Batman soon followed, and in the years to come we’ve seen Amazing Spider-Man and Spectacular Spider-Man, Astonishing, Uncanny and New X-Men, Punisher and Punisher: War Journal, and I’m sure many more that just don’t come to mind right now.
So it makes sense to me that different titles offer different tones to the stories. For instance, Batman is a great heroic character, maybe partly because he has no super-powers. As such, Detective Comics, perhaps focusing on his skills as a detective, might offer a more – dare I say it? – cerebral comic book.
Title-spanning sagas are great, if they can be contained within the titles and presented in the course of, say, six to eight issues. But when DC Comics has to resurrect the triangle number system they used back in the 1990s so that fans can follow the linear continuity of a handful of titles, well, I can’t but feel that things are getting a little bogged down.
Two titles should be enough for any single character. With a team book such as the X-Men, I’ll grant Marvel Comics an extra book simply to handle the volume of characters they have accumulated over the years.

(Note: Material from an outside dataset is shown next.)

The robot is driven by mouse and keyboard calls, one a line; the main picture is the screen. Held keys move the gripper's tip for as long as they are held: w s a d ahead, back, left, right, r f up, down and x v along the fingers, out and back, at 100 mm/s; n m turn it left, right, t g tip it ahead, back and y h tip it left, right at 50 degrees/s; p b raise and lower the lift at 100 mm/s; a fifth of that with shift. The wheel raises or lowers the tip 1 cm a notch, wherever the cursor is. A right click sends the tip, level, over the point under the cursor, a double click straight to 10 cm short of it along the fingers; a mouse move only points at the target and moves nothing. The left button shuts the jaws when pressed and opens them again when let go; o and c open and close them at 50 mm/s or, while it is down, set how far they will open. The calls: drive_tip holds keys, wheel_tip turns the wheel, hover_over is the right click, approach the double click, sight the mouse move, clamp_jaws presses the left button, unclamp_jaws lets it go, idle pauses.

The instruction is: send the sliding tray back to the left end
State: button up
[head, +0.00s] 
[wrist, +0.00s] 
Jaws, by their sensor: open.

I have nothing against the ‘90s. Heaven knows I’ve often been accused of spending too much Web space looking backward with fondness. But the 1990s weren’t the greatest era for comic books, as the hundreds of retailers who closed up shop will tell you. Publishers large and small felt the pain as the bottom nearly fell out of the industry when speculators snapped up books, expecting their value to accumulate practically overnight, and were sorely disappointed.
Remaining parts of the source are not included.